> **CHALLENGE**
Everything from the line containing "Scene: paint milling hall" through the line containing "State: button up" must be quoted exactly; everything else is left out.

Dataset items
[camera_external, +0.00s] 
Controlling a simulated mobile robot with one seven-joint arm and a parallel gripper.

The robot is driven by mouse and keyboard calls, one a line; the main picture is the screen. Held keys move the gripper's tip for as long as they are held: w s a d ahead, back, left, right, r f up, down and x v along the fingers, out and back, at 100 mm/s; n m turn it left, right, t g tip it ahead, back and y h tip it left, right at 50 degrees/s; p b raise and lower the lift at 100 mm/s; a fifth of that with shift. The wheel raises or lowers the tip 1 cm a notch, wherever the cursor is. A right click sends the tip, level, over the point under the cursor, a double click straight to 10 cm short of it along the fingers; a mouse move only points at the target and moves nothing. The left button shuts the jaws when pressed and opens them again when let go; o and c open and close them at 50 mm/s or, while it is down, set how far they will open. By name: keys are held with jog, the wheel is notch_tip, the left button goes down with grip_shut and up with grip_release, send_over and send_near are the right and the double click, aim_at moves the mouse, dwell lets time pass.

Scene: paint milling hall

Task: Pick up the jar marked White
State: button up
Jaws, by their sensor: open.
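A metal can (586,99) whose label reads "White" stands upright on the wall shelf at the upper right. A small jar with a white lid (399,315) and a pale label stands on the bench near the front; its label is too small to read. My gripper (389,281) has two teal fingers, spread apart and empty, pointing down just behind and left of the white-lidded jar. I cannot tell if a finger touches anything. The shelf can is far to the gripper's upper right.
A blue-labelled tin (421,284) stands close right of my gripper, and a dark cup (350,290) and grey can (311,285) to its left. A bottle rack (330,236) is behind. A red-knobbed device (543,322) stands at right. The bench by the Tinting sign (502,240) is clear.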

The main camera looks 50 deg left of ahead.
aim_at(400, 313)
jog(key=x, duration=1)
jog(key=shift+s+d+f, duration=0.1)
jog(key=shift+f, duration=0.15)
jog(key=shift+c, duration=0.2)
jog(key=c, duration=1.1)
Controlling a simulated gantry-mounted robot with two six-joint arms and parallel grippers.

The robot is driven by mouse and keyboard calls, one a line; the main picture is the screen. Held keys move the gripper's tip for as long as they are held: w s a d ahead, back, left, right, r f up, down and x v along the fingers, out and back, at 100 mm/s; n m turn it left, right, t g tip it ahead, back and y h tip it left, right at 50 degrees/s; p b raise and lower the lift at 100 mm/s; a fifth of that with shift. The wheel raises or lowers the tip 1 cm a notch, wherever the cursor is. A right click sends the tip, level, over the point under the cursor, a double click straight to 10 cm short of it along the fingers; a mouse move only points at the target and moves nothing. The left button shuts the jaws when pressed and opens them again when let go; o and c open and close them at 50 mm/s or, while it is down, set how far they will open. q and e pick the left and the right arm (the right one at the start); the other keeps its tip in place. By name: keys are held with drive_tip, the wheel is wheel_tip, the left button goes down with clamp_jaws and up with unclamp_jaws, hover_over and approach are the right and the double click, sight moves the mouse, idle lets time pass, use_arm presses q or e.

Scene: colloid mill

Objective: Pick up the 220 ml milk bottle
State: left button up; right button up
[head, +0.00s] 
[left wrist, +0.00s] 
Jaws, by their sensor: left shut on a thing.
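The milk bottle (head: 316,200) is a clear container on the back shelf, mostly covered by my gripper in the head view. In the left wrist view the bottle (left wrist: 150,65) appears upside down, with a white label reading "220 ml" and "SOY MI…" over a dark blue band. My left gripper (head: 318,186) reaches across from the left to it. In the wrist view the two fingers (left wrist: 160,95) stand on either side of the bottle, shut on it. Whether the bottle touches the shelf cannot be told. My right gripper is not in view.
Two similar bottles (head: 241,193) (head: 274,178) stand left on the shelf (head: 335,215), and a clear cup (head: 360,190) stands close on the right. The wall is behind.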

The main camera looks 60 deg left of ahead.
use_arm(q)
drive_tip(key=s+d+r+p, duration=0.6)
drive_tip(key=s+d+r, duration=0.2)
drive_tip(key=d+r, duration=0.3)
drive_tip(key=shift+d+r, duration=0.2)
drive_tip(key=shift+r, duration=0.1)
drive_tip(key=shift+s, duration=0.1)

> **EXERCISE RESPONSE**
Scene: paint milling hall

Task: Pick up the jar marked White
State: button up

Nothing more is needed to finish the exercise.